Why do I prefer a large package list to a list restricted to platinum-supported packages : I can build a system where the critical parts are supported, and if I need to add some less supported stuff, I still can. We should compare the ratio between packages in main and packages in contrib which are actually installed on people's systems. On our servers, that would be around 98% coming from main, and less than 2% coming from contrib. On my workstation, it would be probably 75% vs 25%. Main provides stability and security (regardless of some badly supported packages). Contrib provides choice..

> Seeing that everything is equally supported is a sign of a lack of
> quality ?

It depends on the amount of available packages and available resources. 10000 packages *equally supported* with 30 packages, yep, that would be a sign of a lack of quality. If there are only 1000 packages, of course, this is different. I still prefer the 1000 supported packages + 9000 use-at-your-own-risk packages.

> > Now if there were a list of supported packages, either it would not be officially supported and 
> > the user would know he could use it but maybe won't have security and bugfix updates, 
> > or it is officially supported. Now take the example above :
> > - Someone checks if postgresql is supported because if not he'll use another distribution where it is
> > - It is !
> > - However the maintainer went away doing his own fork, so he dropped maintainership. 
> > - Someone in QA Team rings a bell : "this supported package isn't supported anymore, 
> > but we promised we would support it for Mageia 2011 for 2 years from now ! We have 
> > to do something !"
> > - The package team leader, or someone else, relays the warning and finds someone 
> > else to maintain the package, at least for Mageia 2011, for security and bugfix 
> > updates.
> Please, I would appreciate that you do not arrange facts just to support
> your point, or I will seriously have to reconsider answering in the
> futur.
> In the first case :
> package is not supported, no one step to maintain, we drop -> that's
> bad.
> second case :
> package is not supported, someone step, we don't drop -> that's good
> Why do you make the assumption that someone will step to maintain in 2nd
> case and not in the first one ? 
> Just saying "it should be supported because it is on some official list"
> is not really something that worked that well at Mandriva for the
> community. 

The way you make a caricature of my arguments is rude here.

What I'm saying is totally different : 

In the first case :
- no one steps in to maintain it. We drop it.

In the second case :
- no one steps in to maintain it. Because we promised to support it, and because there are people who care about that (the QA Team Leader for example), we would *try very hard* to find a solution. this is a problem, we identify the problem, we try to solve it. Maybe we fail, but at least we try hard, because the package is on the "supported" list. In my example I supposed we find a solution, because I suppose that we find it. If I were that kind of "person who cares", I'm sure I would find someone. Of course, if we flag too much packages as supported, then it may become actually impossible to support them all, but that would be failure due to the way we built the list of supported packages, not a problem in the process.

> another solution : "we do no promises of supporting anything".

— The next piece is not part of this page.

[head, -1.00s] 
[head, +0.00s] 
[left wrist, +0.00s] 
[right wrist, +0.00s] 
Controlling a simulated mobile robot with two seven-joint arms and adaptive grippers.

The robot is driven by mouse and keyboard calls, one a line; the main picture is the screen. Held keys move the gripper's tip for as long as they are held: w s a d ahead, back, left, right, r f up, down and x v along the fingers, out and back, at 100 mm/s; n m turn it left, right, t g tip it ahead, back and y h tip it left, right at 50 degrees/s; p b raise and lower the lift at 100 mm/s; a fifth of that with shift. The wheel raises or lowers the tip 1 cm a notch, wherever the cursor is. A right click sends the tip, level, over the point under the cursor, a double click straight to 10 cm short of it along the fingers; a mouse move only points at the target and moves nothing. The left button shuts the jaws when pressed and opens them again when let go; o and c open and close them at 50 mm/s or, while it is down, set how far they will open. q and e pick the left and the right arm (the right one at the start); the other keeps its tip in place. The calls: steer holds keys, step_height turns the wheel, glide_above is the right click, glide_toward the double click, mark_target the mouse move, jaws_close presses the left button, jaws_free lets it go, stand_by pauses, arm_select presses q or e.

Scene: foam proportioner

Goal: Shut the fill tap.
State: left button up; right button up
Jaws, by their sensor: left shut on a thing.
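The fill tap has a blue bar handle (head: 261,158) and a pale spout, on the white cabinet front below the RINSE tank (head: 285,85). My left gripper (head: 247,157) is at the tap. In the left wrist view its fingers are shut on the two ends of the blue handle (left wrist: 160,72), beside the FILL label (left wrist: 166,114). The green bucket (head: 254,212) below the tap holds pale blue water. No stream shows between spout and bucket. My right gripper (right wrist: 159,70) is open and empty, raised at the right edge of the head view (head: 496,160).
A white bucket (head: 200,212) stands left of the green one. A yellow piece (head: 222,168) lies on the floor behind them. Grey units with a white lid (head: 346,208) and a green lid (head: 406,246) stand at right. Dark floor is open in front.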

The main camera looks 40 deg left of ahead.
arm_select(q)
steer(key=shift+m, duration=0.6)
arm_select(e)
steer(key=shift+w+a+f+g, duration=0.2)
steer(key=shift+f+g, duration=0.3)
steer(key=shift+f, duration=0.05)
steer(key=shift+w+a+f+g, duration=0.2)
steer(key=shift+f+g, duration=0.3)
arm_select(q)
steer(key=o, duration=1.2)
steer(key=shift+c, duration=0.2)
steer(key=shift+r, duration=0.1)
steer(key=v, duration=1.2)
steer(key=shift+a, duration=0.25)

This is a solution. Not mine however.

> Once we have started and done the first release of a alpha version, and
> once we have a working team to package, then we can see what we can
> support. For the moment, any discussion based on ressources is just
> premature and likely not based on real data.

Well, my proposal (have a list of supported packages) is not that related to ressources. 
If we have very few resources, let's begin by supporting just 10 packages, then grow the list progressively.

> So splitting medias based on security support is just that, sending the
> wrong sign to packagers. A clear sign that not maintaining package is
> ok. But we should send this kind of sign if we really value quality and
> if we want to communicate clearly to our users.

I already abandoned the media splitting idea in favor of a list of very well supported packages list.

Let me present the idea differently. There are 2 levels of support :

- top guaranteed support (a subset of packages) : those are packages your can rely on blindly, they'll be updated in a timely manner. Those are the packages the QA Team puts its limited resources on (doesn't mean the QA Team provides support, but they check that good support is provided). The maintainer is responsible for the package, but the QA Team is vigilant about them.
- supported packages (every other package) : those are maintained packages, however the QA Team doesn't have to check them. It's up to the maintainer. 
- unsupported packages are dropped. 

So everything is supported, but there a special level of support for some critical components.